Nearly 60% of risk managers polled for the study said that when assessing a mortgage applicant, excessive DTI was their No. 1 concern. Having multiple credit applications out and poor credit scores came in second and third respectively, though DTI came in five times higher than any other response.

DTI ratios first compare a consumer's gross income with potential housing expenses, including principal payments, interest, taxes and insurance. The second piece of the ratio, called the back-end ratio, measures income against all other recurring monthly debt, such as housing expenses, credit cards, student loans and other personal loans.

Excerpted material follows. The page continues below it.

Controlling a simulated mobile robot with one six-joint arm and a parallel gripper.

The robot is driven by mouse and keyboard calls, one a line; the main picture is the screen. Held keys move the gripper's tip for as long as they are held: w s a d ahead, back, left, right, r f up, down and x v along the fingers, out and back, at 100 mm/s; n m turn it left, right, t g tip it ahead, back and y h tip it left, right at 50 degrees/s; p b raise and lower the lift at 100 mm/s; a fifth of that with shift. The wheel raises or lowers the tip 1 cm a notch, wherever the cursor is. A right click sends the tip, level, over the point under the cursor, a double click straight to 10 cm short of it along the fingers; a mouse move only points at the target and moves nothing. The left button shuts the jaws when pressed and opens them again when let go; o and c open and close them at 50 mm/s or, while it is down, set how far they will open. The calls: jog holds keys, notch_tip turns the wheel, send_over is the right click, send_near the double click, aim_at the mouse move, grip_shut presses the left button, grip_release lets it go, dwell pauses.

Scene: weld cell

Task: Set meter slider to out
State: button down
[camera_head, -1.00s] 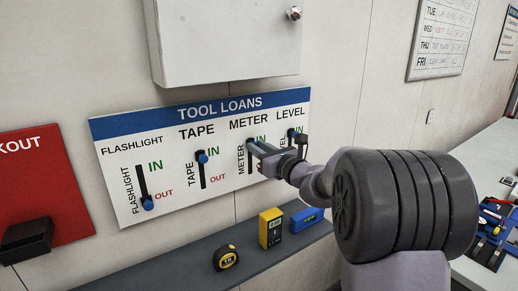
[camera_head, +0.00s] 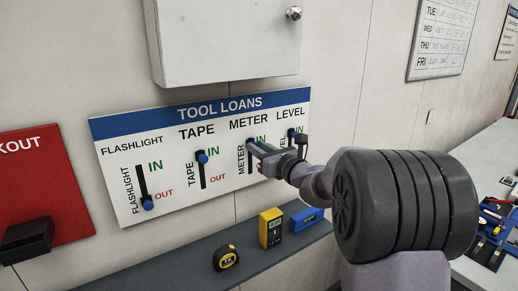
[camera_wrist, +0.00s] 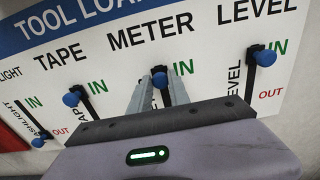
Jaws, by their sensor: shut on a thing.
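The tool loans board (camera_head: 130,205) hangs on the wall with a slider each for flashlight, tape, meter and level. The meter slider's blue knob (camera_wrist: 159,79) is at the upper end of its slot, beside the green IN. My gripper (camera_wrist: 159,88) is shut on this knob, one finger on each side. In the head view my gripper (camera_head: 256,148) covers the knob and the lower part of the meter column, so the meter's OUT label is hidden. The tape knob (camera_head: 202,157) and level knob (camera_wrist: 264,57) are up at IN. The flashlight knob (camera_head: 148,204) is down at OUT.
A grey shelf (camera_head: 190,275) below the board holds a tape measure (camera_head: 226,257), a yellow meter (camera_head: 271,228) and a blue level (camera_head: 306,219). A white cabinet (camera_head: 225,45) juts out above the board. A red lockout board (camera_head: 60,190) is at left.

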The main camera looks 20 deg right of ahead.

Together, DTI helps elucidate whether the prospective home-buyer will have enough cash available, given other debt, to make mortgage payments each month.

Lenders prefer to see a housing-expense ratio, the first component, fall under 28%, according to The Washington Post . In May, the average borrower to obtain a mortgage through Freddie Mac and Fannie Mae held a housing-expense ratio of 22%.

Under federal qualified mortgage standards, the highest acceptable income-to-recurring debt ratio, or the back-end ratio, is about 43%.

The average back-end ratio for borrowers who secured a mortgage in May was 34%, according to Ellie Mae. The Federal Housing Administration reported the average denied applicant had a 47% back-end ratio.

A qualified mortgage is a type of loan that carries stable terms that are geared to ensure the borrower can afford pay off the loan.